Hay un problema. Casi insalvable. París está –lo está toda Francia– bajo estado de emergencia, apenas a un paso del estado de sitio. Y las manifestaciones han sido prohibidas: el riesgo se juzga todavía demasiado alto para bajar la guardia. Pero, de boca a oreja, de facebook en twitter, los más jóvenes se han ido autoconvocando. Quieren decir que ellos no tienen miedo. Que nadie matará su fiesta. Que esta noche va por ellos: por los amigos muertos.

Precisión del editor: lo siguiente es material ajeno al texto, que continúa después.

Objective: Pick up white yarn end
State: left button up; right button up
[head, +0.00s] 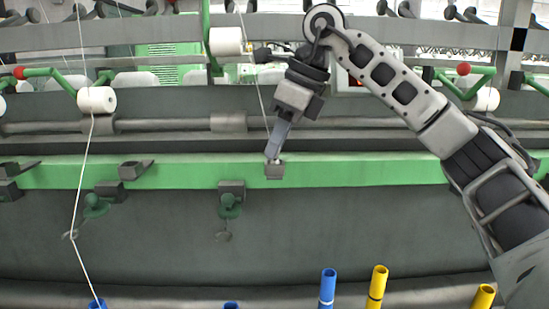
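A thin white yarn (261,90) hangs down past the middle white spool (226,42) and runs to the fingers of my right gripper (272,154). Its lower end is hidden at or near the fingertips. My right gripper points down, just above a small grey block (274,171) on the green rail. Its fingers are seen edge-on, so I cannot tell whether they are open or shut, or whether they touch the yarn. Another white yarn (79,190) runs past the left white spool (97,99) down to a blue tube (97,304). My left gripper is not in view.
The green rail (380,171) crosses the machine, with dark brackets (231,190) on and below it. Blue (327,287) and yellow (377,287) tubes stand along the bottom edge. The dark panel below the rail is mostly clear.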

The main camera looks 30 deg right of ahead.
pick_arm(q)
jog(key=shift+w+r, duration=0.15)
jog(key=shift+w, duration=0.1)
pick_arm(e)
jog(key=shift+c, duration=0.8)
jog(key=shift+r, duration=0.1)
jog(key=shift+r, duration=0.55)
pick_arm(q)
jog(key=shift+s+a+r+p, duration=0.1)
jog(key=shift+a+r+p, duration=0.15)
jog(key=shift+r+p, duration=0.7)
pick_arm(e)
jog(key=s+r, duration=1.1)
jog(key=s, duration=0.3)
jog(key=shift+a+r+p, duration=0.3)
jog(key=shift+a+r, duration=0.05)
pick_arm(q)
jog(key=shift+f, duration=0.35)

No es sensato, desde luego. Lo sensato es aguardar al homenaje nacional del día 27 en la explanada de los Inválidos, que puede ser la mayor manifestación de la que se tenga memoria en Francia. No es sensato lo de esta noche. Pero ellos están ahí. Y, aunque la sombra de la desolación se transparenta casi en su sonrisa y en sus cantos y en ese piano que sigue sonando, perseveran todos en su determinación. Entre los cientos de pequeños carteles a rotulador, sobre la acera que cubrieron los cadáveres, destella esta invitación gozosa: «Beaujolais (un vino joven), salchichón y Spinoza para todo el mundo». Placer e inteligencia. Para todos. Lo que el islamismo mata.

Cantos alegres

Hace frío y llovizna. Y yo estoy ya demasiado mayor para festejar gran cosa. Sonrío a esos muchachos que se esfuerzan en cantar cosas alegres. Me pierdo, perezoso, hacia el metro «République». Me esfuerzo en recordar literalmente las palabras de aquel Baruch de Spinoza que ensalzaba, igual que éstos, la fuerza de la inteligencia y la alegría: «Sólo una torva y triste superstición puede prohibir el deleite… Ningún ser divino, ni nadie que no sea un envidioso, puede deleitarse con mi impotencia y mi desgracia, ni tener por virtuosos las lágrimas, los sollozos, el miedo y otras cosas por el estilo, que son señales de un ánimo impotente». Me sumerjo en las escaleras del metro. Y los cantos del Bataclan se desdibujan.